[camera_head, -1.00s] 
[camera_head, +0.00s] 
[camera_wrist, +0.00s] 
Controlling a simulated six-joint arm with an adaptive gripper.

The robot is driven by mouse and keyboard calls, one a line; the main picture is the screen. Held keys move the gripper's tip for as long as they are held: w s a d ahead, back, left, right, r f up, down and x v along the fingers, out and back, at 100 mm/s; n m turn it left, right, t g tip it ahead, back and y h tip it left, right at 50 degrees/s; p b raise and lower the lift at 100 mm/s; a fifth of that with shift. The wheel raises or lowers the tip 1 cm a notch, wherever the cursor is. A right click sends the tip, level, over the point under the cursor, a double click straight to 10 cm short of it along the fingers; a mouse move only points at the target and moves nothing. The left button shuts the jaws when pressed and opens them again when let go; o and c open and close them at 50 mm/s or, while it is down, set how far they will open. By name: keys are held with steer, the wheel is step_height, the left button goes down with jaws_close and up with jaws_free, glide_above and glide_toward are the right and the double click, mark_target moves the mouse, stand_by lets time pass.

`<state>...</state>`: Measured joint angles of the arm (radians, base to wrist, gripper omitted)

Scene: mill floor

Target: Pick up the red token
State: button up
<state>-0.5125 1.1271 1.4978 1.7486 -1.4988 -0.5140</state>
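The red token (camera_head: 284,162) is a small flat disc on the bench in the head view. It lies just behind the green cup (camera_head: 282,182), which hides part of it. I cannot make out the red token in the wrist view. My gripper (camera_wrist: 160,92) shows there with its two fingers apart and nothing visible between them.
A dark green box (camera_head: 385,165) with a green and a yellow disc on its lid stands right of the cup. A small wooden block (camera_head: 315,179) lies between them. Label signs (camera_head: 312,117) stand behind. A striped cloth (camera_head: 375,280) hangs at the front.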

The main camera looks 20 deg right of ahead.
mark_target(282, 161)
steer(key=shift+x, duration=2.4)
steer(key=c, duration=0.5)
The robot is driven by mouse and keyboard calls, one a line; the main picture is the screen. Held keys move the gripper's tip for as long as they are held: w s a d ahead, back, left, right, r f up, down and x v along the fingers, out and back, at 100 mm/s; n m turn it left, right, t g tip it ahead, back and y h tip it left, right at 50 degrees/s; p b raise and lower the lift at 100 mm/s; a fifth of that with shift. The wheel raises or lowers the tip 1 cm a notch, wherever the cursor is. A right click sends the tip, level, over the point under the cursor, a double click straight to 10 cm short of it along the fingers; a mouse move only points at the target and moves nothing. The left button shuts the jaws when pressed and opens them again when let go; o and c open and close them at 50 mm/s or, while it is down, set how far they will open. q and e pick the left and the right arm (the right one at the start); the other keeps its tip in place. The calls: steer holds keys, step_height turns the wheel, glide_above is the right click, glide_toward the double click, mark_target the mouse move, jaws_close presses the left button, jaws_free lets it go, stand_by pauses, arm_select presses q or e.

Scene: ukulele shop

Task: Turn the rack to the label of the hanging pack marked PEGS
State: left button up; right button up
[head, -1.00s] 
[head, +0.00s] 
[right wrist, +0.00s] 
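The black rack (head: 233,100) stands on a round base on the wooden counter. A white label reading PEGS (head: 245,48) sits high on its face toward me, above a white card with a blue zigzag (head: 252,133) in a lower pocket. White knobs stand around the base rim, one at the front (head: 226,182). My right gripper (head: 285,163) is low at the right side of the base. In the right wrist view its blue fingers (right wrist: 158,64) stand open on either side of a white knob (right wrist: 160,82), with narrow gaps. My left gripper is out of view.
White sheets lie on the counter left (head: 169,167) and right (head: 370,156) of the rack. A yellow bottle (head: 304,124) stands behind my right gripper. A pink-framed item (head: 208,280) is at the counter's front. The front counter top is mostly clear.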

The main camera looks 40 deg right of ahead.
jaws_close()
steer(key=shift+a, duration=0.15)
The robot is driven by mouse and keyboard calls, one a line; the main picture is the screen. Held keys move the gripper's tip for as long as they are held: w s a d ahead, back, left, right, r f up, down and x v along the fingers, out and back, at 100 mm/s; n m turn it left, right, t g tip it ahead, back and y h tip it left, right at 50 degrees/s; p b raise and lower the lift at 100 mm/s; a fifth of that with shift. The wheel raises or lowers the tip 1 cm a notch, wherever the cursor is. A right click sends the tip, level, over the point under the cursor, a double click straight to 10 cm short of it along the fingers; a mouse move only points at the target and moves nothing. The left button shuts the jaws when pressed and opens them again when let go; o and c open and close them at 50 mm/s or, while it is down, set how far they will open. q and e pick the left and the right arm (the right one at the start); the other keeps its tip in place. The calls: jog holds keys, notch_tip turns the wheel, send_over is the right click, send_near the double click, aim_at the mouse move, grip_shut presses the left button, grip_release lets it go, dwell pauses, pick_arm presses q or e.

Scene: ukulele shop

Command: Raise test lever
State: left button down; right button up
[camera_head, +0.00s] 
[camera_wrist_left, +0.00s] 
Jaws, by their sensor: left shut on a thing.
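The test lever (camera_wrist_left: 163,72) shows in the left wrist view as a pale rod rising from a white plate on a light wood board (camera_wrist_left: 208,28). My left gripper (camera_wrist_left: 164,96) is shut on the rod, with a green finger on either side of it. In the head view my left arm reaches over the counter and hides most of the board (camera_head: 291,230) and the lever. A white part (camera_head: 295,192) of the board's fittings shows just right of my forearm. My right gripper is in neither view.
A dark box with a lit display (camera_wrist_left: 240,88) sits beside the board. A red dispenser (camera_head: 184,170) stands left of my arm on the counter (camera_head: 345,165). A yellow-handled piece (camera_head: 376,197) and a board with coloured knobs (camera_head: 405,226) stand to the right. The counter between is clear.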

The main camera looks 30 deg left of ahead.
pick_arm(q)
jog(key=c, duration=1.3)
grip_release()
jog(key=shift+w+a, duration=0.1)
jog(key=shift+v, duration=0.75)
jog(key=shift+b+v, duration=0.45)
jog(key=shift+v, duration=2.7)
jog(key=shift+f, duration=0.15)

************

> WRITTEN EXERCISE
Extract the lines of the preceding material that run from the line with "[camera_wrist, +0.00s]" through the line with "Controlling a simulated", inclusive, reproducing them exactly and adding nothing.

> ANSWER TO THIS PROBLEM
[camera_wrist, +0.00s] 
Controlling a simulated six-joint arm with an adaptive gripper.

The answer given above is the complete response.